'''

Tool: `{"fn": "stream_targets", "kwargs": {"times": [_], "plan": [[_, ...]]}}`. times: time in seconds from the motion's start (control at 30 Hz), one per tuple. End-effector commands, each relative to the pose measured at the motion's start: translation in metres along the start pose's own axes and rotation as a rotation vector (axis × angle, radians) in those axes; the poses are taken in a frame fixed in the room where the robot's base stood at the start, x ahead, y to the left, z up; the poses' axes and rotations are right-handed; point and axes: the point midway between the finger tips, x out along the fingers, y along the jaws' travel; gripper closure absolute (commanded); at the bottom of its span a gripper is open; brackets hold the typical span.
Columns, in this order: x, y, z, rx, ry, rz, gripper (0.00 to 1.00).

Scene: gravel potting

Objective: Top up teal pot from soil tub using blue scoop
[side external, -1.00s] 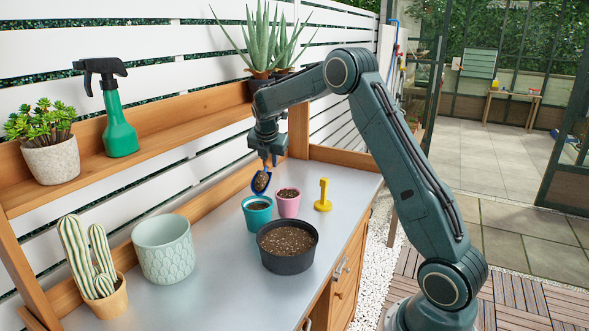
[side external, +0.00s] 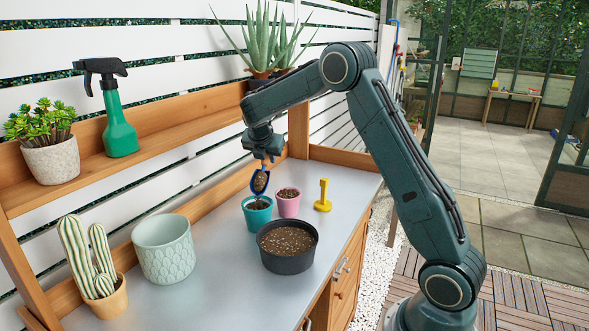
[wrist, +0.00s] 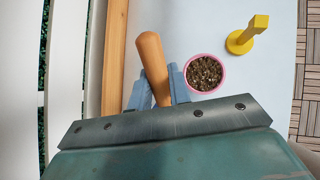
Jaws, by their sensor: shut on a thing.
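My gripper (side external: 264,158) is shut on the blue scoop (side external: 259,182), which hangs steeply tilted with soil in its bowl. In the wrist view the jaws of my gripper (wrist: 158,92) close on the scoop's wooden handle (wrist: 152,60); the scoop's bowl is hidden there. The scoop's lower end is just above or at the rim of the teal pot (side external: 258,218); I cannot tell whether they touch. The teal pot has dark soil inside and is not seen in the wrist view. The soil tub (side external: 288,262), black and round, holds brown speckled soil and stands in front of the pots.
A pink pot (side external: 289,206) with soil stands right beside the teal pot and also shows in the wrist view. A yellow stand (side external: 323,197) is further right. A large pale green pot (side external: 165,250) and a potted cactus (side external: 100,280) stand to the left. The bench's front middle is clear.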

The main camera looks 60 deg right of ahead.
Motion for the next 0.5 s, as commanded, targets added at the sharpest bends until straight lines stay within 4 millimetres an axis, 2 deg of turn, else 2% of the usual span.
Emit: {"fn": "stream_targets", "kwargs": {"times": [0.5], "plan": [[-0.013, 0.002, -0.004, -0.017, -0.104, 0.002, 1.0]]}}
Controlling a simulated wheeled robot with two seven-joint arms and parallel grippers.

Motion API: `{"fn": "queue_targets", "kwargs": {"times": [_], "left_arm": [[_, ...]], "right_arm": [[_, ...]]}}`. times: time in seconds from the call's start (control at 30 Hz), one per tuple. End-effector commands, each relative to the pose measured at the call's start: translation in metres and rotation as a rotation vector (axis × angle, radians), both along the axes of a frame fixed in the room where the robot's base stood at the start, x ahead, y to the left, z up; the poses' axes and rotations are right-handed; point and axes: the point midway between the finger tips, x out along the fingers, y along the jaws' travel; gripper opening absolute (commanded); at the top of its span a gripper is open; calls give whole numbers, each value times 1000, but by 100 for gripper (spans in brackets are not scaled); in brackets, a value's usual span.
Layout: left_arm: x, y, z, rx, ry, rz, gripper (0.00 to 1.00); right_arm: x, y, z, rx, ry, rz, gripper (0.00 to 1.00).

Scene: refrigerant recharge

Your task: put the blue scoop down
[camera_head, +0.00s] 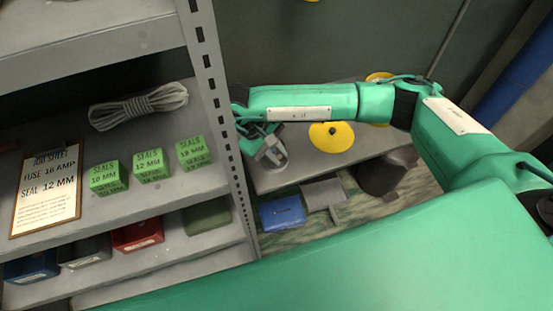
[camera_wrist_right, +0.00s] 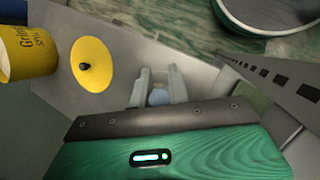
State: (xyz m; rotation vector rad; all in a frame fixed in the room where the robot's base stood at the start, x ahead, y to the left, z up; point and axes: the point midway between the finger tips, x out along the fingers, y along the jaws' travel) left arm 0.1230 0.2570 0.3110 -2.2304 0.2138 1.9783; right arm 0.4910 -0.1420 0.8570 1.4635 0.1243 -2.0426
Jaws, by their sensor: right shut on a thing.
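My right gripper (camera_head: 268,153) is low over the grey bench beside the shelf post. In the wrist view its two pale fingers (camera_wrist_right: 160,88) are closed around a small pale-blue piece (camera_wrist_right: 159,97). I take this piece for the blue scoop; most of it is hidden by the fingers, and its contact with the bench cannot be told. In the head view the scoop is not clear behind the gripper. My left gripper is not in view.
The grey bench (camera_head: 279,179) holds a yellow disc (camera_head: 332,136) with a black knob. A blue box (camera_head: 282,212) lies below it. The perforated shelf post (camera_head: 216,95) stands close left of my gripper. A yellow tub (camera_wrist_right: 27,52) shows in the wrist view.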

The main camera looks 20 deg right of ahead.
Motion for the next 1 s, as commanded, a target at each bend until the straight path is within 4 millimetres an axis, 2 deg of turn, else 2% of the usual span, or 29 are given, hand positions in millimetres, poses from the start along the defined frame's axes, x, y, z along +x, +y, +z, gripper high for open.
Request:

'''

Write out the whole listing exactly, and drop the pictures.

> [SOLUTION TO THIS PROBLEM]
Tool: `{"fn": "stream_targets", "kwargs": {"times": [_], "plan": [[_, ...]]}}`. times: time in seconds from the motion's start (control at 30 Hz), one per tuple. End-effector commands, each relative to the pose measured at the motion's start: translation in metres along the start pose's own axes and rotation as a rotation vector (axis × angle, radians) in those axes; the poses are taken in a frame fixed in the room where the robot's base stood at the start, x ahead, y to the left, z up; the poses' axes and rotations are right-handed; point and axes: the point midway between the finger tips, x out along the fingers, y along the jaws' travel; gripper closure absolute (commanded); at the bottom of its span a gripper is open; brackets hold the typical span.
Columns, in this order: x, y, z, rx, ry, rz, gripper (0.00 to 1.00).

Scene: gravel potting

Objective: Top up teal pot from soil tub using blue scoop
[side external, -1.00s] 
[side external, +0.00s] 
[wrist, +0.00s] 
Jaws, by their sensor: shut on a thing.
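My gripper (side external: 264,158) is shut on the blue scoop (side external: 259,182), which hangs steeply tilted with soil in its bowl. In the wrist view the jaws of my gripper (wrist: 158,92) close on the scoop's wooden handle (wrist: 152,60); the scoop's bowl is hidden there. The scoop's lower end is just above or at the rim of the teal pot (side external: 258,218); I cannot tell whether they touch. The teal pot has dark soil inside and is not seen in the wrist view. The soil tub (side external: 288,262), black and round, holds brown speckled soil and stands in front of the pots.
A pink pot (side external: 289,206) with soil stands right beside the teal pot and also shows in the wrist view. A yellow stand (side external: 323,197) is further right. A large pale green pot (side external: 165,250) and a potted cactus (side external: 100,280) stand to the left. The bench's front middle is clear.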

The main camera looks 60 deg right of ahead.
Motion for the next 0.5 s, as commanded, targets added at the sharpest bends until straight lines stay within 4 millimetres an axis, 2 deg of turn, else 2% of the usual span.
Emit: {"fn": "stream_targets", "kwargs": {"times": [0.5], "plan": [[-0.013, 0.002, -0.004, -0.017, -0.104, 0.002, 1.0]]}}
Controlling a simulated wheeled robot with two seven-joint arms and parallel grippers.

Motion API: `{"fn": "queue_targets", "kwargs": {"times": [_], "left_arm": [[_, ...]], "right_arm": [[_, ...]]}}`. times: time in seconds from the call's start (control at 30 Hz), one per tuple. End-effector commands, each relative to the pose measured at the call's start: translation in metres and rotation as a rotation vector (axis × angle, radians), both along the axes of a frame fixed in the room where the robot's base stood at the start, x ahead, y to the left, z up; the poses' axes and rotations are right-handed; point and axes: the point midway between the finger tips, x out along the fingers, y along the jaws' travel; gripper opening absolute (commanded); at the top of its span a gripper is open; calls give whole numbers, each value times 1000, but by 100 for gripper (spans in brackets are not scaled); in brackets, a value's usual span.
Layout: left_arm: x, y, z, rx, ry, rz, gripper (0.00 to 1.00); right_arm: x, y, z, rx, ry, rz, gripper (0.00 to 1.00).

Scene: refrigerant recharge

Your task: put the blue scoop down
[camera_head, +0.00s] 
[camera_wrist_right, +0.00s] 
State: (xyz m; rotation vector rad; all in a frame fixed in the room where the robot's base stood at the start, x ahead, y to the left, z up; point and axes: the point midway between the finger tips, x out along the fingers, y along the jaws' travel) left arm 0.1230 0.2570 0.3110 -2.2304 0.2138 1.9783; right arm 0.4910 -0.1420 0.8570 1.4635 0.1243 -2.0426
Jaws, by their sensor: right shut on a thing.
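My right gripper (camera_head: 268,153) is low over the grey bench beside the shelf post. In the wrist view its two pale fingers (camera_wrist_right: 160,88) are closed around a small pale-blue piece (camera_wrist_right: 159,97). I take this piece for the blue scoop; most of it is hidden by the fingers, and its contact with the bench cannot be told. In the head view the scoop is not clear behind the gripper. My left gripper is not in view.
The grey bench (camera_head: 279,179) holds a yellow disc (camera_head: 332,136) with a black knob. A blue box (camera_head: 282,212) lies below it. The perforated shelf post (camera_head: 216,95) stands close left of my gripper. A yellow tub (camera_wrist_right: 27,52) shows in the wrist view.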

The main camera looks 20 deg right of ahead.
Motion for the next 1 s, as commanded, a target at each bend until the straight path is within 4 millimetres an axis, 2 deg of turn, else 2% of the usual span, or 29 are given, hand positions in millimetres, poses from the start along the defined frame's axes, x, y, z along +x, +y, +z, gripper high for open.
Request:

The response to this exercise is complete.